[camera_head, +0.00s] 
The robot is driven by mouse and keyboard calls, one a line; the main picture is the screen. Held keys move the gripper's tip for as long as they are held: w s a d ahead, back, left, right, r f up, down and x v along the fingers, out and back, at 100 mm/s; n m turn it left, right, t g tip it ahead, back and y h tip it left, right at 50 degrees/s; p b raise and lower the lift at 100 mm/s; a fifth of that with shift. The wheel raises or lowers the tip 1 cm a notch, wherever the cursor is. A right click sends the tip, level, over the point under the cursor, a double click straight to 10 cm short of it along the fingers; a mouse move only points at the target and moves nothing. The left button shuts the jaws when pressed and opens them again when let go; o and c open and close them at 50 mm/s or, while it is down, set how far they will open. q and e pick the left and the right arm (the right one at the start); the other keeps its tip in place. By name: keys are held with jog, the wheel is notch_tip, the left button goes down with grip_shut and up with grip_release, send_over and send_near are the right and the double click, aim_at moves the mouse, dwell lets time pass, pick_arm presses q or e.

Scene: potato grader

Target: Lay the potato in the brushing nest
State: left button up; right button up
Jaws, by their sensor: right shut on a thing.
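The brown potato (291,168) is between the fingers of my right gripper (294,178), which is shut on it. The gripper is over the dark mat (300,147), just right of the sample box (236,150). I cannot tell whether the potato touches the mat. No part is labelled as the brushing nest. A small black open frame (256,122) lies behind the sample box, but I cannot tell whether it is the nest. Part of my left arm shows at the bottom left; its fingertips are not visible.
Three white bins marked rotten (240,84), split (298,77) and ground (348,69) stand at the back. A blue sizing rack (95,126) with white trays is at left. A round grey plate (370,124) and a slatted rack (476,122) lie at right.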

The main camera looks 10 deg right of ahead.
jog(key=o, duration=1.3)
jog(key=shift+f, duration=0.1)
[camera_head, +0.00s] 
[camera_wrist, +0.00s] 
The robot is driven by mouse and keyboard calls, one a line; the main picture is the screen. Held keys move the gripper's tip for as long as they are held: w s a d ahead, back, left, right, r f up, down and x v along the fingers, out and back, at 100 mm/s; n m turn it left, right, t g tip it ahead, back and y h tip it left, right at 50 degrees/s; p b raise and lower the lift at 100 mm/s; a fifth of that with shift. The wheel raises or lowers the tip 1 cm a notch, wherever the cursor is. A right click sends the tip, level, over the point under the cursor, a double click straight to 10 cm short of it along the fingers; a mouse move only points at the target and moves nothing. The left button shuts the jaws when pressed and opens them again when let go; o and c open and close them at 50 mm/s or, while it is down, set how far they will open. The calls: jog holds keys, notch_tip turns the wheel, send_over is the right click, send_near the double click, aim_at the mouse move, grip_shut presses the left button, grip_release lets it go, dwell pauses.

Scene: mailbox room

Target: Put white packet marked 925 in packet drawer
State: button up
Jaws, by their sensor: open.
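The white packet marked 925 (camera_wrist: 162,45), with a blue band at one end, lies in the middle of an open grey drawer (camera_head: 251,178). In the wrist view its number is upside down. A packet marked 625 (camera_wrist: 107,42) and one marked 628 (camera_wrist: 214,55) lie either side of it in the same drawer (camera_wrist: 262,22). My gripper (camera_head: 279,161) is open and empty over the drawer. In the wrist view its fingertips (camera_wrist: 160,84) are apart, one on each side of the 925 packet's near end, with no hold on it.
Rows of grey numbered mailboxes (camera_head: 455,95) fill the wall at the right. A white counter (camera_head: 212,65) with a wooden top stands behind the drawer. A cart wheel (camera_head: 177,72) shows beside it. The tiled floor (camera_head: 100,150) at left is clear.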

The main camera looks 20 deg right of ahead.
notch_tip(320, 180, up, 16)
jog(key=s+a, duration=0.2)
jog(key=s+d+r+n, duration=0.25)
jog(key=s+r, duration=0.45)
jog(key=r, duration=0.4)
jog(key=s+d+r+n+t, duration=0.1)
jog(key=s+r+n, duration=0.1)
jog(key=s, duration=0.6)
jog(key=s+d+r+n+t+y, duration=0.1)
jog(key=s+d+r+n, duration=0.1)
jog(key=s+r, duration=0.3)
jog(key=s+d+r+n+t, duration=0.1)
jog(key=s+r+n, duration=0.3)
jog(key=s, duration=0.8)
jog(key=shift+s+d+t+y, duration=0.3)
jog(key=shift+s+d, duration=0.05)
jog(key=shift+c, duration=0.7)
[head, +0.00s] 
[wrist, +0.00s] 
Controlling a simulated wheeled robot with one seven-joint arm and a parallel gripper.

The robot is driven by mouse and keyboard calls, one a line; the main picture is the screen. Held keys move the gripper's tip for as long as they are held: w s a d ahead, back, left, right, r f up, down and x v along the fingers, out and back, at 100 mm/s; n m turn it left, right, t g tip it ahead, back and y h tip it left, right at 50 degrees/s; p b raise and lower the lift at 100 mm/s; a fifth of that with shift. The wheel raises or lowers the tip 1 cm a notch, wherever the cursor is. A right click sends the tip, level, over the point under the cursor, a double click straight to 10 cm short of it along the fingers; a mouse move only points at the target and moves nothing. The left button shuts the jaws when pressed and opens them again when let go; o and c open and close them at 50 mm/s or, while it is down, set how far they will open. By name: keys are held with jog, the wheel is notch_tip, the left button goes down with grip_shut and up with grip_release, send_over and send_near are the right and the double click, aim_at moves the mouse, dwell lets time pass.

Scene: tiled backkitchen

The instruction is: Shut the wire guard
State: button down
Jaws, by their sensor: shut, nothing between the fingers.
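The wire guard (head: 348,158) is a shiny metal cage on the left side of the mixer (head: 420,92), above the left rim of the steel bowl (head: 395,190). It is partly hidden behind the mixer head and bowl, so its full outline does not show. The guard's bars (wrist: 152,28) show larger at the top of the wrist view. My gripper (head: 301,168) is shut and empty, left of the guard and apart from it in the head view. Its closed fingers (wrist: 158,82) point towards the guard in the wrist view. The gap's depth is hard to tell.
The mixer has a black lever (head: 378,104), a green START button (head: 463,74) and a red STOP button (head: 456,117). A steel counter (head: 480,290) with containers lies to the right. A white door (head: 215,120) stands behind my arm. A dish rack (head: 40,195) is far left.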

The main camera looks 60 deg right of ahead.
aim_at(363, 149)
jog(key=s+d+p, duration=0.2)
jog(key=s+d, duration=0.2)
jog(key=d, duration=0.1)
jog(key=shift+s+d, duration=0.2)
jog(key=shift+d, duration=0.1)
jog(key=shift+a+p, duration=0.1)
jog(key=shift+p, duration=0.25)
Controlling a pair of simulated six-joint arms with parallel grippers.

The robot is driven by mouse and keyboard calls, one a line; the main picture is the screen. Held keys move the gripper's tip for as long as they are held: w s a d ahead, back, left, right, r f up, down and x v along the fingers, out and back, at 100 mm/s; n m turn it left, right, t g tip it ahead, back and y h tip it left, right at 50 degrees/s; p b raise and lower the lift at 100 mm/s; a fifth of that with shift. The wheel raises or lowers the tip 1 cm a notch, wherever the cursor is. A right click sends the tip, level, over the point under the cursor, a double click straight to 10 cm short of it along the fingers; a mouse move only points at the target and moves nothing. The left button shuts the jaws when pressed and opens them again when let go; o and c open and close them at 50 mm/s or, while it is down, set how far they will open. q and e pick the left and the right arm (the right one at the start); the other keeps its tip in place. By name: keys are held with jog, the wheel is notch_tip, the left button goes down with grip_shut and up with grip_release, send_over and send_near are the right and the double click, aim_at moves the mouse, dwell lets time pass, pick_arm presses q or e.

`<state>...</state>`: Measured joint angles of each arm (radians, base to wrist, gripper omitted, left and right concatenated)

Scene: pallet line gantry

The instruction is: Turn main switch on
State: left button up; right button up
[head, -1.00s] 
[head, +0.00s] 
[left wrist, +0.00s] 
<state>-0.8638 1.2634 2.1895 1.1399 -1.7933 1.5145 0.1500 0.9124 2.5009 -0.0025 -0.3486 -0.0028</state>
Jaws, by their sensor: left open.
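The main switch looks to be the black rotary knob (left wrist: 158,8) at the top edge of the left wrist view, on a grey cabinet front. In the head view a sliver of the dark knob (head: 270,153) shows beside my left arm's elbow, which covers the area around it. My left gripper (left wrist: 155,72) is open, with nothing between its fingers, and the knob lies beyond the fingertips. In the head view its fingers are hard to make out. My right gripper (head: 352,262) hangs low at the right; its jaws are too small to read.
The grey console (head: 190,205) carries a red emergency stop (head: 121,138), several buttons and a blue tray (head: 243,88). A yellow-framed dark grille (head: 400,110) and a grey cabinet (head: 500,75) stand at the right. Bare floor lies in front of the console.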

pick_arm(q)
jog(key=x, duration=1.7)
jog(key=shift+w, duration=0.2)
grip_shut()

# Work to do
Go back over the listing above and copy exactly the lines that begin at the line with "The main camera looks 20 deg right of ahead." and stop after the line with "Controlling a simulated"; leave out every other line.

# Answer to this problem
The main camera looks 20 deg right of ahead.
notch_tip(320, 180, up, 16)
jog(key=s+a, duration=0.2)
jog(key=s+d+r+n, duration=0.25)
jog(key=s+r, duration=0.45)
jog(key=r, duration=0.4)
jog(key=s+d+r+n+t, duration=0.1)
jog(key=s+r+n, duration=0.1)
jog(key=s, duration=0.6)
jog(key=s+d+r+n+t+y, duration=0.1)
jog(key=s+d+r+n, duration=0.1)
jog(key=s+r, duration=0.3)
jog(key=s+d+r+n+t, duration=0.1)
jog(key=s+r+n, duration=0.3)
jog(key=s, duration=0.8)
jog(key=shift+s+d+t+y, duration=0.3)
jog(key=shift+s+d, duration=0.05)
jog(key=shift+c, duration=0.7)
[head, +0.00s] 
[wrist, +0.00s] 
Controlling a simulated wheeled robot with one seven-joint arm and a parallel gripper.

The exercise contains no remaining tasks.